In short: Timecop: The Berlin Decision (2003)

The timecops of the TCE are still policing the timelines, protecting them against changes by evildoers and the well-meaning alike. But, in a classic “who watches the watchmen?” decision, the Powers that Be decide that there needs to be another time travelling organization to check the timelines really haven’t been tampered with. Or something.

Unfortunately, said organization’s boss, Brandon Miller (Thomas Ian Griffith) goes into the business of changing the timeline for the better himself. Top timecop Ryan Chan (Jason Scott Lee) just barely manages to stop Miller from killing Hitler. Miller’s wife dies in the process, leaving the already crazy Miller absolutely batshit.

That could be that, but a freak time-travelling accident cum timecop stupidity changes the past of Miller’s organization just enough for some of his men to be able to free him from his imprisonment. Miller now begins to systematically prevent the birth of the TCE’s members, which curiously enough doesn’t lead to a different bunch of timecops but to an organization so understaffed, soon only Chan is left. Timey-wimey, etc.

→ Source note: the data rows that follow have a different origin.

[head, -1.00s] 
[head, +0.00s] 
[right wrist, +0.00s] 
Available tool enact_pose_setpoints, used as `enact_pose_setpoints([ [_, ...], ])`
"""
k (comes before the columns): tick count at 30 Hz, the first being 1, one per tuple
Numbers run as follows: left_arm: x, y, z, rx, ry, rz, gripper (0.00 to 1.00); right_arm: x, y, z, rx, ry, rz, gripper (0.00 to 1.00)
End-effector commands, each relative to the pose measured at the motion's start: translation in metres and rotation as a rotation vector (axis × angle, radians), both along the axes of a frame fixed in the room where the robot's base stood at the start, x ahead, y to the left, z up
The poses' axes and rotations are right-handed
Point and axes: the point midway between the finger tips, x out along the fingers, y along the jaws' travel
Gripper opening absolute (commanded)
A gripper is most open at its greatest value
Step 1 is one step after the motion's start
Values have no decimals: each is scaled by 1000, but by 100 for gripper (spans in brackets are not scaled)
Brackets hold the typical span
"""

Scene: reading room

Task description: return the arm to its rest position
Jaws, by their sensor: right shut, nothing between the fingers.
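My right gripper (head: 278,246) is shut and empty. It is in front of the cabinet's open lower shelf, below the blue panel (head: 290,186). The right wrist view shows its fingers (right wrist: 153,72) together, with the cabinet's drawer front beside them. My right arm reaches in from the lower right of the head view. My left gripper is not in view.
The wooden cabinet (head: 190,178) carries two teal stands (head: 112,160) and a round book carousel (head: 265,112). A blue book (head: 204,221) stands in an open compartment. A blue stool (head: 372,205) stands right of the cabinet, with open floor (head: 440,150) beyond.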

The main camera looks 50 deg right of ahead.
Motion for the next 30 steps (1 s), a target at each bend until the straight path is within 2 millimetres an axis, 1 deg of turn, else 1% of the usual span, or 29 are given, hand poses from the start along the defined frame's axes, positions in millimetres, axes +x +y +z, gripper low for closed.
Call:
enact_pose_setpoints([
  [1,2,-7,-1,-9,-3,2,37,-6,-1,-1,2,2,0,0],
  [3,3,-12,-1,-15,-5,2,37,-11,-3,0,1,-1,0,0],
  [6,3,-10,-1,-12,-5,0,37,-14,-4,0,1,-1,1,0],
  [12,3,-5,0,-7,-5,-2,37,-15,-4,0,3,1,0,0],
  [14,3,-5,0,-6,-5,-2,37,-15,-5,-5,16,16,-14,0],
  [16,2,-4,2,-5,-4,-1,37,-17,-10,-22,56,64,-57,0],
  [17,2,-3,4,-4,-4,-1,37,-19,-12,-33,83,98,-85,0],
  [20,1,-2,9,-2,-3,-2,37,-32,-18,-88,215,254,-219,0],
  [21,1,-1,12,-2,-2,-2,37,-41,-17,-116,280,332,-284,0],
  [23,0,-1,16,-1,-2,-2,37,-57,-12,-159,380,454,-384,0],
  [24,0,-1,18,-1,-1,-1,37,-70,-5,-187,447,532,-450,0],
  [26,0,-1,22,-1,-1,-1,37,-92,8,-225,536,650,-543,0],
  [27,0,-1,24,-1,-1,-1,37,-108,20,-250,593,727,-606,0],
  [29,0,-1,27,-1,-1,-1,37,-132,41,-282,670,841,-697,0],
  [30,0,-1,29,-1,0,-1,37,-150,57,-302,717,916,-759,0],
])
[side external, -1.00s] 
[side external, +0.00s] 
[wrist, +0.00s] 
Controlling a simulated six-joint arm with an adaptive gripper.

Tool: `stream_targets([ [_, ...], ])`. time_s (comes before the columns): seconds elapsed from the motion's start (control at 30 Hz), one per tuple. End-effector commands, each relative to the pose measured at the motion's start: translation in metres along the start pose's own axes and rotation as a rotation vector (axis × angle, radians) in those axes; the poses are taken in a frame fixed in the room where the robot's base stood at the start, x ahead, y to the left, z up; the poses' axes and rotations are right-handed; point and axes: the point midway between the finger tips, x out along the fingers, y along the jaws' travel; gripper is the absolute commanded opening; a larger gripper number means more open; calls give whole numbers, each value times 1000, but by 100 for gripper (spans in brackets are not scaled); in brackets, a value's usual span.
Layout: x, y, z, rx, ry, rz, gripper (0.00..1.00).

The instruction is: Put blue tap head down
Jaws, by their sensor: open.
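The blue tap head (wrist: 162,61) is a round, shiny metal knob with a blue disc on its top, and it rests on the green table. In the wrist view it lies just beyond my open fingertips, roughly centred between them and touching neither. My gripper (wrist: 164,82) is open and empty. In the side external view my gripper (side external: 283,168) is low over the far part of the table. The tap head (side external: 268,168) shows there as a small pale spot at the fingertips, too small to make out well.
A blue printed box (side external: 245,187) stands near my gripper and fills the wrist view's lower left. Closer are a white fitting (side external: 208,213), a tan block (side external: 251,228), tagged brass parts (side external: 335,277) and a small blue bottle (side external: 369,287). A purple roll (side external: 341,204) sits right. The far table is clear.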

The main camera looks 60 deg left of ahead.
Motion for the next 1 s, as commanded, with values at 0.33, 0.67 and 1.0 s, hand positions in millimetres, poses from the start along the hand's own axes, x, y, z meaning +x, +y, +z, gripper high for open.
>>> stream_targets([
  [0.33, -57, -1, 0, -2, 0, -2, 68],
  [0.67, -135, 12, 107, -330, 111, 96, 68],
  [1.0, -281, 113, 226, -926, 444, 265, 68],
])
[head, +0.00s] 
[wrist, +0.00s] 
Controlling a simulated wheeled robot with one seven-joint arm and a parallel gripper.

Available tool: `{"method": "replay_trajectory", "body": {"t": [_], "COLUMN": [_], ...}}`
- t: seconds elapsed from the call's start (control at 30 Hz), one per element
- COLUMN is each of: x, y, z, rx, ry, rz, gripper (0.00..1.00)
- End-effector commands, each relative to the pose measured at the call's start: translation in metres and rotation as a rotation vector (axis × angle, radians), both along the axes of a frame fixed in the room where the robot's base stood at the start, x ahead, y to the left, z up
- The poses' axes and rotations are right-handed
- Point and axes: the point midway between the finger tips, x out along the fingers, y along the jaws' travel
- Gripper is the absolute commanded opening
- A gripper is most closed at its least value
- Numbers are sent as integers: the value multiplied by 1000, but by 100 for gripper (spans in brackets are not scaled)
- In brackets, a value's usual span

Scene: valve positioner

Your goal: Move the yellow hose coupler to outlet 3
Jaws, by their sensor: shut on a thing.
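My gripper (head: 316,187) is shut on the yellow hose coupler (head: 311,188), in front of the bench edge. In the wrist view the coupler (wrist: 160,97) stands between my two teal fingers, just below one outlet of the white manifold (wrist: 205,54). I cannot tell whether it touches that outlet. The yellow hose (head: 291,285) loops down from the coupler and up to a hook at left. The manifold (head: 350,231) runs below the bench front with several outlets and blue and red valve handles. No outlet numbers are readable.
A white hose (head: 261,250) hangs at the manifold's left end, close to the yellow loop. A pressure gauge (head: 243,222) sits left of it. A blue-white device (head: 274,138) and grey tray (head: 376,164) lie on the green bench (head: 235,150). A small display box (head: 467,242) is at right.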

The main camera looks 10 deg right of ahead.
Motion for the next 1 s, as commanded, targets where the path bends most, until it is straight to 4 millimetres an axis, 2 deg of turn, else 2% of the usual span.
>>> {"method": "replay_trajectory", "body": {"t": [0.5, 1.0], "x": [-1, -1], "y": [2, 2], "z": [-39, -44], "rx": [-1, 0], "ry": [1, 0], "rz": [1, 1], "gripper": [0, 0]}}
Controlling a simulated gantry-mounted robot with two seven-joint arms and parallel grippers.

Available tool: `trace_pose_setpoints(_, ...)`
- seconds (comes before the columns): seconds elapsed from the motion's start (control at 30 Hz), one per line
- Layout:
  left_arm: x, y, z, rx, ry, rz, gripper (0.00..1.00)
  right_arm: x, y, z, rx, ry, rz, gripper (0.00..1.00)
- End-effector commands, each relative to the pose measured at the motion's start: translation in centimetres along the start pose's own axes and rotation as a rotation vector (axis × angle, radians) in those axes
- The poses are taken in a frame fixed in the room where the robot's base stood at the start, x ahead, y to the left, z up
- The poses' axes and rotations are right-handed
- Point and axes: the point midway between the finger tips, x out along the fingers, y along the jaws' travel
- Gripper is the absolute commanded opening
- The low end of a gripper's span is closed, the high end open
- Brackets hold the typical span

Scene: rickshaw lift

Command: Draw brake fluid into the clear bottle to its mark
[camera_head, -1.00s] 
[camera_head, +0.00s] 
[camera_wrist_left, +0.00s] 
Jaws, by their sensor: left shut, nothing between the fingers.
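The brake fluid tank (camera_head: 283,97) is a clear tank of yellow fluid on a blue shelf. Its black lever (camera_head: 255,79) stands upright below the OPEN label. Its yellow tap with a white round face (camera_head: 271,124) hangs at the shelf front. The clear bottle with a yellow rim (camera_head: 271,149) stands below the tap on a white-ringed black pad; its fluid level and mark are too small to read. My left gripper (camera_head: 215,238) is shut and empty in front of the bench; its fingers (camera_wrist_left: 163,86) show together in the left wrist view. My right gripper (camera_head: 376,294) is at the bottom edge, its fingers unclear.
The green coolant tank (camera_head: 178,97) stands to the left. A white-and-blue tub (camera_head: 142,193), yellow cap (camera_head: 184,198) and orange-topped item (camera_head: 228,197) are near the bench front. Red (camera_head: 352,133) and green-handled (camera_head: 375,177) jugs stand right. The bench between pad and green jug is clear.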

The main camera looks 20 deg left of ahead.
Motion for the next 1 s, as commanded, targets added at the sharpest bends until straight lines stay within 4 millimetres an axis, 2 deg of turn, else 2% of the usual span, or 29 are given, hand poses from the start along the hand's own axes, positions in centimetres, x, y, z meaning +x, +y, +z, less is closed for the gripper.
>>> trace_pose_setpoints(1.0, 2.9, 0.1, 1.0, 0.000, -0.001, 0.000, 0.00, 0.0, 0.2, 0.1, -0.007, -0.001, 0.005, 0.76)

Our hero now needs not only to somehow catch Miller but to prevent him from killing his younger self.

In 2003, the masses were clamouring for a straight to video (well, DVD) sequel to Timecop, and this Van Damme-less effort is what they got. To my surprise, it’s actually a fun little action flick that works around its low budget pretty well without losing out on the feeling of letting its hero travel through time. Obviously, there were some western sets available on the cheap, Nazi uniforms are basically everywhere, everyone can build a disco and put silly wigs on various characters, so time travel to places other than warehouses and empty industrial buildings are a go.

Director Steve Boyum – just before an actually pretty impressive career in episodic television – keeps things moving along nicely, using cheap yet effective ways to impress in his audience that yes, indeed, people are traveling through time in inappropriate directions here, and yes, the time line has indeed been changed, even if it’s just putting an eye-patch on Chan’s boss played by John Beck. I found myself pretty impressed with the way the film handles these things, its use of shorthand perhaps more than just a bit silly but generally clear and not totally stupid.

I also liked how simply and effectively the film portrays the strange sense of alienation Chan is suffering from, from time to time emphasising the dream-like quality the life of someone travelling through time like he does would probably take on. It’s much more thought and care than I’d have expected to encounter in a film that by all rights only needed to provide some decent action scenes – which it does – and a few shots of a shirtless Lee – again, mission accomplished. Now, I’m not saying this is a particularly intelligent or deep treatment of time travel and its potential ethical complexities, but I am saying The Berlin Decision actually does put some thought into these things, leading to a film that feels just that decisive bit more convincing and satisfying than one that would not make the effort at all.